2. Where is the line drawn with wrestling? I know people who wrestled in middle school and high school and can't fight worth a ****. So, when people speak of "wrestling" are they speaking mainly of college wrestling?
I am just a little confused as to what direction I should take my training in...
1.They are both superb groundfighting arts. As you observe, they have different goals and philosophies, so, ultimately, there is little to choose between them but satellite points of the preference or predisposition of the individual, quality of a given instructor, and so on.
Self-defense isn't about winning a prolonged fight, it's about avoidance, de-escalation, and escape.
2. Why are you planning on getting into fights?
"Your body must be like a stone, your mind... like a meatloaf."
Originally Posted by strikistanian
Originally Posted by Devil
Try both, do the one you enjoy more as that is the one you will stick with longer and you will end up a better grappler.
Its also worth considering do what is "good" in your area, in my area there is no BJJ, a small wrestling club and a national standard Judo facility
It is impossible to say who would win in a street fight because there are more variable than style. In a "street" fight as there are environmental factors to add to the fact that the same situation can have more than one outcome
Something I remember Chael Sonnen talking about in a video somewhere is the sort of wrestling that ends up effective in MMA/fighting. He learned a very takedown-heavy style and always pushed for the takedown and top control. While takedowns, scrambling, and positional control are the important things we see from wrestlers in MMA, it isn't all there is to wrestling (according to Sonnen) and there is plenty of techniques and styles of wrestling that don't lead to the kind of success we see from strong wrestlers in MMA.
The level of wrestling makes a difference of course too. A really dominant High School wrestler or a collegiate wrestler that competes at a high level is far above someone who did some wrestling in middle school. Just like an international level Judoka (like Rousey) is far removed from your average hobby club shodan.
OP: It can be difficult to find wrestling training once outside of school, but BJJ can be trained for as long as you wish.

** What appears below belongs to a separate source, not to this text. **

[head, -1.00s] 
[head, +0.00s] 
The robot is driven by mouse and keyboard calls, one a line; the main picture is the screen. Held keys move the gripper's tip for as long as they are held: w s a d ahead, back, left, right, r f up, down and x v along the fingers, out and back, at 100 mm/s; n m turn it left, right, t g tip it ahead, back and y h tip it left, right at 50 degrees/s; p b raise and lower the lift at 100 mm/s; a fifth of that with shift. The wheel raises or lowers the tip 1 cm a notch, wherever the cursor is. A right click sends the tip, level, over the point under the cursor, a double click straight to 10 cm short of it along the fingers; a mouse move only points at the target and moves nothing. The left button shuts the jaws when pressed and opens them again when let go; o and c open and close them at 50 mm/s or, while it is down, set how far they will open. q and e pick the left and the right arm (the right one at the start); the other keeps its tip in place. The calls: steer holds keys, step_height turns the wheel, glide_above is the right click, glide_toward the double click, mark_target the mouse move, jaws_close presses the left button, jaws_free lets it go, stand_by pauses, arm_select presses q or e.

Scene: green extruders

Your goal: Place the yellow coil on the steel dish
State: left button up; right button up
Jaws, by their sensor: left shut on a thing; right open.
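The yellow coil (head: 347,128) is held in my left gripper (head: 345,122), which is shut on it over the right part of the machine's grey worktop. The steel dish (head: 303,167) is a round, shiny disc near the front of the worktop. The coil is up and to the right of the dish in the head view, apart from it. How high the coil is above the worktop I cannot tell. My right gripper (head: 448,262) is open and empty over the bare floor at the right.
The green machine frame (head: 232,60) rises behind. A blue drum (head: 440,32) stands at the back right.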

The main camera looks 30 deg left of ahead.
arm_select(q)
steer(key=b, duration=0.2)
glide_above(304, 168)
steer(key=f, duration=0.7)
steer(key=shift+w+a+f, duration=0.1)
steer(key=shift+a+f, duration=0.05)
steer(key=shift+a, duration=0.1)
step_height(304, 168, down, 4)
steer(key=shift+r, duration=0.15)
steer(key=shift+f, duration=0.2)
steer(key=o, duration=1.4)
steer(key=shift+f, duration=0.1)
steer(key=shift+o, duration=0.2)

In school, you have to make the wrestling team, and the coach will show favoritism to his best competitors. In BJJ, just show up and pay your dues. If you don't like the school, find another one.
And then there is MMA. If you can find a good club, you will get training in all areas of grappling, plus striking too.
Hypothetical questions like this don't account for all the variables present in any given situation. Simplistic generalizations like the question posited ignore so many factors that they are little more than exercises in mental masturbation.
Your question is on the same level as, "Who would win, Zombie Bruce Lee or aging Chuck Norris?"
That said, dumbing it down for you, if a wrestler has good submission defense, then he/she will do well against most beginner to intermediate BJJ students. If the wrestler is ignorant regarding submissions, then somebody is going to get choked.
OP: Don't worry so much about street fighting though. Learning self-defense is a good thing, but if you find a good club in any style that trains with aliveness you will find yourself worrying less and less about the whole street fighting thing, and just enjoying your training.
Good luck, and let us know how you make out.
High school wrestlers (the ones that compete hard and train hard every day) are extremely athletic and technical. College is like that but 4x more tough : ).
For the street though I'd say BJJ. Just because there are submission training... wrestlers have way better take down defence in general, scrambiling, takedowns, etc.
Train both I say! : )
Oh no the wrestler is going to keep the BJJ guy on his back what ever will the BJJ guy possibly do while lying down in the Guard position if only they trained for that scenario......
Either one will do you well in a bar spat but you better watch out for them aids needles and broken glass so you may want to go ahead and scrap the whole idea and look up a combination of Akdio and Wing Chun.
Better off picking what you enjoy doing more.